Les deux mois qui viennent de s’écouler, à la vitesse de l’éclair et du sablier, ont été remplis de visites et de rencontres, courageux visiteurs grimpés à la rencontre du projet à Lamyèl ou voyageurs croisés à Port au Prince, sous le toit de la « kay zetwal », la maison étoile où je me pose à chacun de mes passages par la capitale. Dans le top 4 de mes rencontres : Catherine la québécoise, qui, le temps de sa longue enquête sur les plannings familiaux citadins et ruraux, a su faire de la star House une vraie maison, offrant à tous son oreille et ses talents culinaires, et mettant au pli les passagers bordéliques… Florian l’allemand, photographe curieux insatiable venu shooter les cochons haïtiens …. Andy le marcheur polonais de Stuttgart, capable de parcourir sans fatigue et avec le même plaisir les voies saturées et polluées de Port au Prince et les montagnes jamaïcaines ou costaricaines, et puis surtout Francine la parisienne, musicienne globe-trotteuse amoureuse du Sri Lanka, venue poser son regard bienveillant et positif sur le projet à un moment de doutes, et devenue le temps d’une semaine partagée à Lamyèl, une amie.
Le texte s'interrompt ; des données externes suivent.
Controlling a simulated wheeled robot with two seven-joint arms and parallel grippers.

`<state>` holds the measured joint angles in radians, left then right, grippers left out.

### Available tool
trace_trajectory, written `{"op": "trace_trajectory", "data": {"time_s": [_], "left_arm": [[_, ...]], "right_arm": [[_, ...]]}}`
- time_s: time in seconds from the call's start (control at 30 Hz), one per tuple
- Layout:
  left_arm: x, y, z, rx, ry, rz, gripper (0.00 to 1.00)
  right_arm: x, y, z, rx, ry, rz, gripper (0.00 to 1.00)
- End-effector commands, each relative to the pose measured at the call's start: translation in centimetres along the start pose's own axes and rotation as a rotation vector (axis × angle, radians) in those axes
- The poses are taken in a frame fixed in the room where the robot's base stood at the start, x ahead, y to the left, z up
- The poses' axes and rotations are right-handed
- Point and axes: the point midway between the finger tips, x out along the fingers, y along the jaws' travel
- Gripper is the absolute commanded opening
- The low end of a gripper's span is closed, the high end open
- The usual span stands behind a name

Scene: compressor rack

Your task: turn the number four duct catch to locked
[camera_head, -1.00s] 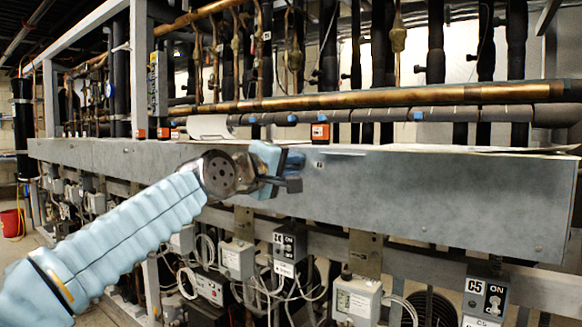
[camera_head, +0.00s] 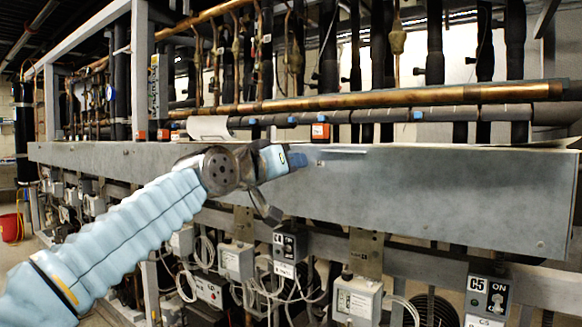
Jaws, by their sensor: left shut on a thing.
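The long grey metal duct (camera_head: 430,190) runs across the middle of the head view. My left gripper (camera_head: 294,160) is at its front face, left of the middle, near the top edge. The gripper is shut on a thing that its own fingers and body hide, taken to be the duct catch. I cannot read the catch's position or its number. A small square mark (camera_head: 320,163) shows on the duct just right of the fingertips. A dark grey part of the gripper points down and to the right. My right gripper is not in view.
Copper and black pipes (camera_head: 400,98) run above and behind the duct. Below it hang grey control boxes, such as the C5 box (camera_head: 487,297), with loose white cables. A red bucket (camera_head: 11,227) stands far left.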

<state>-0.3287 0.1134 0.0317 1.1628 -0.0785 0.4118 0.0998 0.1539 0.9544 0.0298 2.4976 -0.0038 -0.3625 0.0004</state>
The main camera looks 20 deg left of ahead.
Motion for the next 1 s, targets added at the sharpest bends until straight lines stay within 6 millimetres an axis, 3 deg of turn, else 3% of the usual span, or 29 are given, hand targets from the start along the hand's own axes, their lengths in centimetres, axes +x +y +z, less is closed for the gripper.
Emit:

Mes tous derniers visiteurs ont quant à eux conquis mon cœur depuis longtemps… Manon et Elie, qui viennent de passer ces dernières semaines avec moi, ont littéralement été conquis par l’île…Côté Dominicain, ils sont tombés pour ses habitant(e)s au cœur sur la main, drôles et sans complexes, pour ses soirées toutes simples où l’on danse la bachata ou le merengue en plein air en rigolant comme des baleines pour trois fois rien, une bouteille de « presidente » dans une main, un verre de « Ron Barcelo » dans l’autre, pour les douces journées en maillot de bain, doigts de pieds en éventail dans un cadre de ouf, sable blanc, cocotier, ciel azur… voire même pour ses combats de coqs, lesquels meurent pour des poignées de pesos sous les cris hystériques des hommes qui se rejouent les combats, ou encore pour ses dimanches de Carnaval où les hommes se fouettent à grands coup de corde pour… le plaisir ? Se prouver qu’ils sont des hommes ??

 

 

Côté Haïtien, ils étaient attendus comme le messie, et ont fait la connaissance de mes voisins, de mon équipe, des personnes avec qui je travaille, des gens du village, etc…. Ils m’ont suivie et aidée dans mes activités.

  

Grosse activité du moment : la construction d’une école. Ce tout premier chantier a débuté en janvier avec l’aplanissement du terrain par les parents, et demande au quotidien un sacré paquet d’énergie, pour eux comme pour nous.. Tout à notre crédo, «on ne fait pas pour les gens ni à leur place, mais avec eux », on passe parfois pour être un peu « raides » et les parents préfèreraient peut-être une de ces ONG qui débarquent avec un régiment de blancs qui fait tout et puis où il y a plein de packs de coca aux réunions où il suffit d’opiner du chef un p’tit coup de temps en temps… Mais nous, à notre histoire, on y croit fort ! On accompagne les gens, on les soutient, mais ce sont eux qui portent les projets. Alors, pour les encourager, les emmener, leur donner du cœur à l’ouvrage et leur rappeler sans relâche que l’on travaille ensemble, dans le but d’offrir un meilleur environnement scolaire aux deux cents élèves pour le moment agglutinés et mal assis sur des bancs de fortune posés sur un plancher pourri, travaillant dans un vacarme assourdissant dans la bicoque de bois que l’on voit plus bas sur les photos (video Ecole), j’ai nommé Marilouse animatrice du chantier !! Surnommée « l’ingénieuse » quand, les premières semaines, armée de son niveau, elle vérifiait le travail des parents et le plan du terrain, la voilà désormais «contremaitre» et il faut bien toute son autorité « naturelle »  et son énergie pour faire avancer le chantier. Un pic à la main, un seau d’eau sur la tête, elle est aussi la première à mettre la main à la pâte et la dernière à quitter le terrain, forçant en cela le respect de chacun.

 

La colline aplanie et les fondations creusées, fruit du travail bénévole des parents, nous avons commencé à contribuer financièrement en achetant le matériel, sable, graviers, roches, moellons, ferrailles, sacs de ciment, et en payant une équipe de trois « bos » maçons. La présence des parents est toujours primordiale, qui pour aller chercher l’eau de la rivière pour couler le béton, loin au fond du vallon, qui pour prêter main-forte aux bos, qui pour préparer le repas pour l’équipe du chantier avec les ingrédients fournis par la communauté.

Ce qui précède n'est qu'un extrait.